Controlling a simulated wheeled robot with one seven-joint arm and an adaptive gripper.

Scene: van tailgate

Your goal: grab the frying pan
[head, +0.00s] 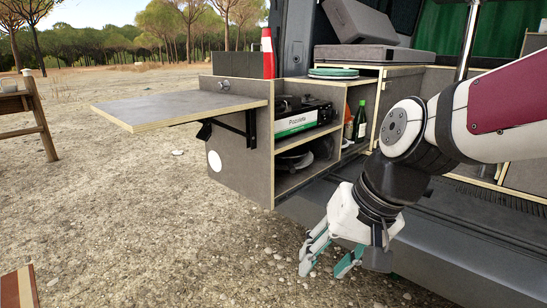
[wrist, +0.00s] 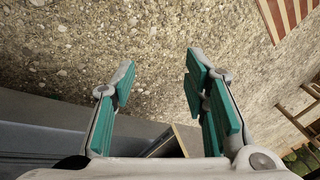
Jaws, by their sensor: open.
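A dark, round, shallow item that looks like the frying pan (head: 294,159) lies in the lower shelf of the van's kitchen unit in the head view. It is in shade, and part of it is hidden by the unit's side panel. My gripper (head: 324,268) points down in front of the unit, lower than that shelf and to its right, well apart from the pan. In the wrist view my gripper (wrist: 160,70) has its green-padded fingers spread, with only gravel between them. The pan does not show in the wrist view.
A fold-out table (head: 180,108) juts left from the unit. A camp stove (head: 303,119) sits on the shelf above the pan. Bottles (head: 360,122) stand in the right compartment, and plates (head: 333,72) lie on top. Open gravel lies in front and left.

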::::::::

Your first line is the one with "Your goal: grab the frying pan", and your last is the one with "[wrist, +0.00s]". Copy those and every line between them exactly, without any pictures.

**SOLUTION:**
Your goal: grab the frying pan
[head, +0.00s] 
[wrist, +0.00s] 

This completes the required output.